Exercise
Reproduce the listing word for word, leaving every picture behind.

Data
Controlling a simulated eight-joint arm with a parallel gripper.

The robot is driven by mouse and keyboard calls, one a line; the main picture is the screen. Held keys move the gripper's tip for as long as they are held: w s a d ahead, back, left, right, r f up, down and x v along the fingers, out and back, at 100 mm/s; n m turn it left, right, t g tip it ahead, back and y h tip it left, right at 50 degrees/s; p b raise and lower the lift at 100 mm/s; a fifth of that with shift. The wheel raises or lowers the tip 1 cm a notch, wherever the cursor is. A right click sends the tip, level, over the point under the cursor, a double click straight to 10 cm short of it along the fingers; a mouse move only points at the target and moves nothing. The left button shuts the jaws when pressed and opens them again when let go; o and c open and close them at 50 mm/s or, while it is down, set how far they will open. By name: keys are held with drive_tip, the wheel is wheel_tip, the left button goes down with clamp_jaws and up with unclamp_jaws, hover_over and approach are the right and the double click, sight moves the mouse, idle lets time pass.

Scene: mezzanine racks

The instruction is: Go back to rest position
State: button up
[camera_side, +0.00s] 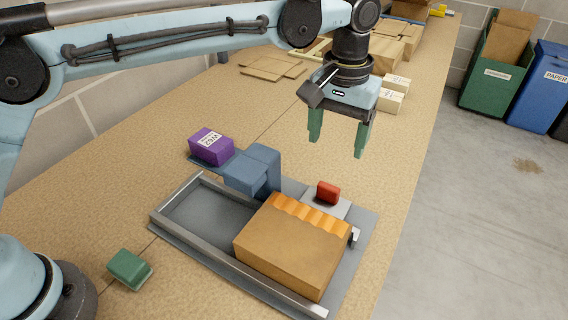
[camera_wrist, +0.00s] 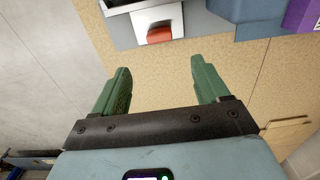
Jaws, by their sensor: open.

Exercise response
Controlling a simulated eight-joint arm with a parallel gripper.

The robot is driven by mouse and keyboard calls, one a line; the main picture is the screen. Held keys move the gripper's tip for as long as they are held: w s a d ahead, back, left, right, r f up, down and x v along the fingers, out and back, at 100 mm/s; n m turn it left, right, t g tip it ahead, back and y h tip it left, right at 50 degrees/s; p b raise and lower the lift at 100 mm/s; a fifth of that with shift. The wheel raises or lowers the tip 1 cm a notch, wherever the cursor is. A right click sends the tip, level, over the point under the cursor, a double click straight to 10 cm short of it along the fingers; a mouse move only points at the target and moves nothing. The left button shuts the jaws when pressed and opens them again when let go; o and c open and close them at 50 mm/s or, while it is down, set how far they will open. By name: keys are held with drive_tip, the wheel is wheel_tip, the left button goes down with clamp_jaws and up with unclamp_jaws, hover_over and approach are the right and the double click, sight moves the mouse, idle lets time pass.

Scene: mezzanine racks

The instruction is: Go back to rest position
State: button up
[camera_side, +0.00s] 
[camera_wrist, +0.00s] 
Jaws, by their sensor: open.

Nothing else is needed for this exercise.